Is there anyway at all to remove this. I use Adobe Audition. (Cool Edit) but am willing to get any suggested programs.

Also. Can you get real time limiting software?

Thanks,

Rich ;)
 
please post your signal chain. it could be the click track is leaking through another way.
 
It's not. If I solo the any instrument except the vocals you can't hear it. Also to further my theory, the vocalist (me) wears one headphone off his head to pitch easier.
 
Yeah, if you are singing into a condensor mic and monitoring through headphones with one ear cup off, you can't avoid bleed. You would have to turn the headohone volume down so low it would be worthless. Also, why are you listening to the click when singing vocals? Have you not recorded your rhythm tracks yet?
 
Insert a gate and tweak it till the click goes away. Hopefully your vocalist was singing quite a bit louder than the click can be heard.

Chris
 
I record vocals with a click because vocalists have this tendancy to ad lib at times, and if they prolong a note, and the harmony note isn't prolonged it sounds crap.

I'll try gating it.

No-one's answered this, can I get a real time, SOFTWARE, limiter?


Cheers,
Rich
 
bazzlad said:
It's not. If I solo the any instrument except the vocals you can't hear it. Also to further my theory, the vocalist (me) wears one headphone off his head to pitch easier.
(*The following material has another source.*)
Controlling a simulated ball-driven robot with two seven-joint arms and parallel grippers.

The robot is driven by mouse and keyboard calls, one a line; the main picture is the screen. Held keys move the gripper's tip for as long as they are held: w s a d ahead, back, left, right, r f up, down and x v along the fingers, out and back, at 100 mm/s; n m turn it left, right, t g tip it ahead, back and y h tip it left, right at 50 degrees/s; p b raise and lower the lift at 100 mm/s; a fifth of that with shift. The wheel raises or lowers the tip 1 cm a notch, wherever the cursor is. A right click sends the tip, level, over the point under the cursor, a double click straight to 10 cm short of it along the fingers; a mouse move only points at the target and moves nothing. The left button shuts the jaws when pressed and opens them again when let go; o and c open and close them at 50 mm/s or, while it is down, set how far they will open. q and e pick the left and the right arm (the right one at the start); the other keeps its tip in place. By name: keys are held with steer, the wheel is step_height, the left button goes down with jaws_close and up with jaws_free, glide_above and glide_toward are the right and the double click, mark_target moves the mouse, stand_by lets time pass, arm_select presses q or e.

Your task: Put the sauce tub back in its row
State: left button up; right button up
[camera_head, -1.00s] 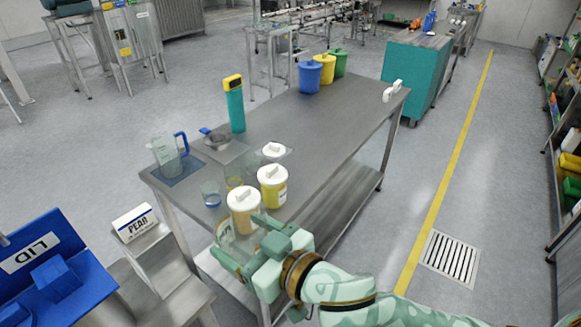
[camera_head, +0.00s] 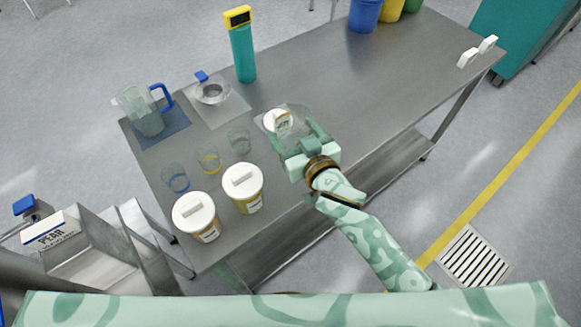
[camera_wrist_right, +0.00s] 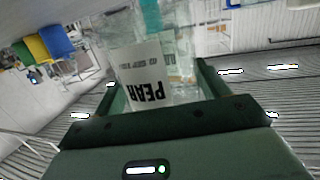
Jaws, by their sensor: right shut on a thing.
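My right gripper (camera_head: 299,137) is shut on a clear tub (camera_wrist_right: 150,75) with a white label reading PEAR, upside down in the right wrist view. A white lid (camera_head: 277,122) shows just beyond the fingers, partly behind the clear tub. Two filled tubs with white lids, an orange-brown one (camera_head: 198,217) and a yellow one (camera_head: 243,188), stand in a row at the near edge. Whether the held tub touches the table cannot be told. My left gripper is not in view.
Several small clear cups (camera_head: 208,160) stand behind the tubs. A jug (camera_head: 146,112), a strainer (camera_head: 211,89) and a teal dispenser (camera_head: 242,50) stand farther back. A PEAR sign (camera_head: 50,231) is at the left.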

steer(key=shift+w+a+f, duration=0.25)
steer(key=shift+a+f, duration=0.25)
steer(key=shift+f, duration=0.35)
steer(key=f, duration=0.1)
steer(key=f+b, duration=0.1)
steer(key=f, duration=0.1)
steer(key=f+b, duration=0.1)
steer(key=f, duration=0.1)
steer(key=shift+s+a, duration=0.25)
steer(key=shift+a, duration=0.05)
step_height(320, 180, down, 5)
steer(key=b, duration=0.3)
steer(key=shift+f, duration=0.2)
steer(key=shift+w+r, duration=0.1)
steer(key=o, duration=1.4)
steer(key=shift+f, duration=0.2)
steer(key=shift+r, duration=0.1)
Roll the click off of the side of the can you don't use.
 
Whoa.... that is a good idea.... I dunno if I can do that the way I do it though.

Sometimes I get bleed even when wearing the phones normally. Only on really soft parts though, and most of the time I just dont bother to do anything about it, as it's not that big of a deal for me.
 
It's too late now, but in the future, roll off some of the high end on the click signal, or choose something different than the typical wood block sound. That will go a long way in reducing click bleed. To try and fix the damage already done, try feeding the click signal back into your mix, but with the polarity reversed. It might help, then again maybe not, but it's worth a try.
 
mattamatta said:
Whoa.... that is a good idea.... I dunno if I can do that the way I do it though.

Sometimes I get bleed even when wearing the phones normally. Only on really soft parts though, and most of the time I just dont bother to do anything about it, as it's not that big of a deal for me.

Get a pair of the extreme isolation headphones. I press the two ear pieces together and heard absolutely nothing, even at loud volumes. The Sennheiser closed back HP's are pretty good too, better sound quality but not as much isolation (despite what the ad's say)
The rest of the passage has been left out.